Khan’s anti-Semitism and pro-Jihad statements

In 2011, Khan, the leader of the Pakistan Tehreek-i-Insaf (PTI) party, began holding political rallies. In 2012, he was asked by Pakistan’s Aaj TV to explain why media coverage of his political activities had declined. Khan responded by saying that the Jews control the global media:

“The problem is that our [party] is facing two governments: the central government… and the provincial government in Punjab. They have massive funds for advertising [in compliant newspapers and TV channels]… Advertisements play a big part, and because of this, a small minority, the Jewish lobby… controls the global media.”

In a Dawn News TV interview, he explained the USUS agenda in Pakistan: “There is a very big lobby in America, and it’s a very powerful lobby, and that’s basically the Israeli lobby. It wants the Pakistani nuclear program rolled back. When they use the word ‘secure,’ it basically means a rollback [of Pakistan’s nuclear program]… And that lobby is very powerful. The one which is trying to get an attack launched against Iran – that same lobby is after the nuclear program of Pakistan, and it is the Israeli lobby.”

These are not isolated remarks by Khan. In August 2017, he blamed the US strategy for Afghanistan, which President Trump unveiled in August 2017, on “the Jewish lobby.” According to a Pakistani media report, Khan “slammed the [Pakistani] government and its policy makers, asking where they were when the Jewish and Indian lobbyists were busy influencing the US government in Washington and devising that strategy [that is] primarily aimed at denuclearizing Pakistan.”

Khan has accused the US of waging war not on terrorism, but on Islam, and has advocated jihad:

“Jihad is a very simple thing. When I wage a war for my freedom, it is jihad. It’s a verse of the Koran; it’s straight [and] clear. [When] one fights for his freedom, it’s jihad. Those who are fighting in Afghanistan against foreign occupation, it’s jihad.”

AJCongress president defends Khan and Pakistan

Enter Jack Rosen, president of the American Jewish Congress (AJCongress), which is a member organization of the Conference of Presidents of Major American Jewish Organizations. When Khan refers to “the Jewish lobby,” he means organizations such as these.

In late July 2018, Rosen published an article titled “Pakistan Deserves US Support,” and also circulated it via email. In the article, he stated: “Khan’s strong words against terrorism in the region align with US interests. Pakistan can be a valuable partner in the fight against terrorism and serves as a critical juncture in our efforts in Afghanistan.” Really? Khan has said the very opposite.

Rosen writes that Khan should receive more US funds. But Khan has said: “Say ‘no’ to [American] aid. We do not want this aid. It is destroying our country.”

He added: “[If Pakistan] is perceived to be a stooge of America – taking dollars to be a hired gun for the Americans – then all we are doing is fanning extremism, and this is a never-ending war which will destroy Pakistan.”

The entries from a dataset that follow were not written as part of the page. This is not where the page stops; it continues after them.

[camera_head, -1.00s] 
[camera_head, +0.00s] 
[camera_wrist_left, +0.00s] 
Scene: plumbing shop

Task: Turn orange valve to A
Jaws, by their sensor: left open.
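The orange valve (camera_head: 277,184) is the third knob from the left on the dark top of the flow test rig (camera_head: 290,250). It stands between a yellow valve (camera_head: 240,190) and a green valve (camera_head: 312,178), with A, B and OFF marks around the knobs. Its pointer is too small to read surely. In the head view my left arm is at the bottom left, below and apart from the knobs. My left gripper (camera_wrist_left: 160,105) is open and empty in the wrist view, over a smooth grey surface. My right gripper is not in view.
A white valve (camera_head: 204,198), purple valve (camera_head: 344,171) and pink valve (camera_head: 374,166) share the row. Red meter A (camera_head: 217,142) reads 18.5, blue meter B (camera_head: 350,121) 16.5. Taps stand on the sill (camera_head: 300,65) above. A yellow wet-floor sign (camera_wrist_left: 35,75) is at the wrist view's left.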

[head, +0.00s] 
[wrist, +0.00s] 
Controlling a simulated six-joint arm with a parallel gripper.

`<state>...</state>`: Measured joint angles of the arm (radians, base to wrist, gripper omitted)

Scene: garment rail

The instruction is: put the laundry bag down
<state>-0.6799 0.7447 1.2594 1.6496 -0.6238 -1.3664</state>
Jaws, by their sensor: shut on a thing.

Rosen does not explain the basis for his convictions and fails to mention Pakistan’s role in helping the Taliban and in the killing of US soldiers in Afghanistan. He writes: “To say that Pakistan is not at the front lines of the fight against violent extremism is patently absurd… [There are] some in Washington who would deny Pakistan the tools it needs – in terms of military hardware, financial support, and political encouragement – to bring terrorists to heel.”

But Adm. Mike Mullen, at the time chairman of the Joint Chiefs of Staff, testified otherwise in a September 2011 U.S. Senate hearing: “[The Afghan Taliban’s] Haqqani network acts as a veritable arm of Pakistan’s Inter-Services Intelligence [ISI].”

The ISI, he added, played “a direct role in supporting the [Taliban] insurgents who carried out the deadly attack on the American Embassy in Kabul.”

US investigators at Guantanamo Bay have classified the ISI as a terrorist group, listing it “alongside Al-Qaeda, Hamas and Hezbollah in Lebanon as threats.”

The November 2008 Mumbai attackers received instructions by wireless from their leader in Karachi – including in their raid on the Taj Mahal Palace Hotel, in which 31 were killed, and on Chabad’s Nariman House, where they tortured and murdered the rabbi and his wife. Osama bin Laden found safe haven in Pakistan, “hiding out” for five years in a villa less than a mile away from the Pakistan Military Academy in Kakul, Abbottabad.

And recently, Michael Morell, former acting CIA director, noted that “Pakistan’s support to jihadists – in short, its support to terrorists fighting India… bleeds over to extremists who want to overthrow the Pakistani state itself, including Al-Qaeda and the Pakistani Taliban.”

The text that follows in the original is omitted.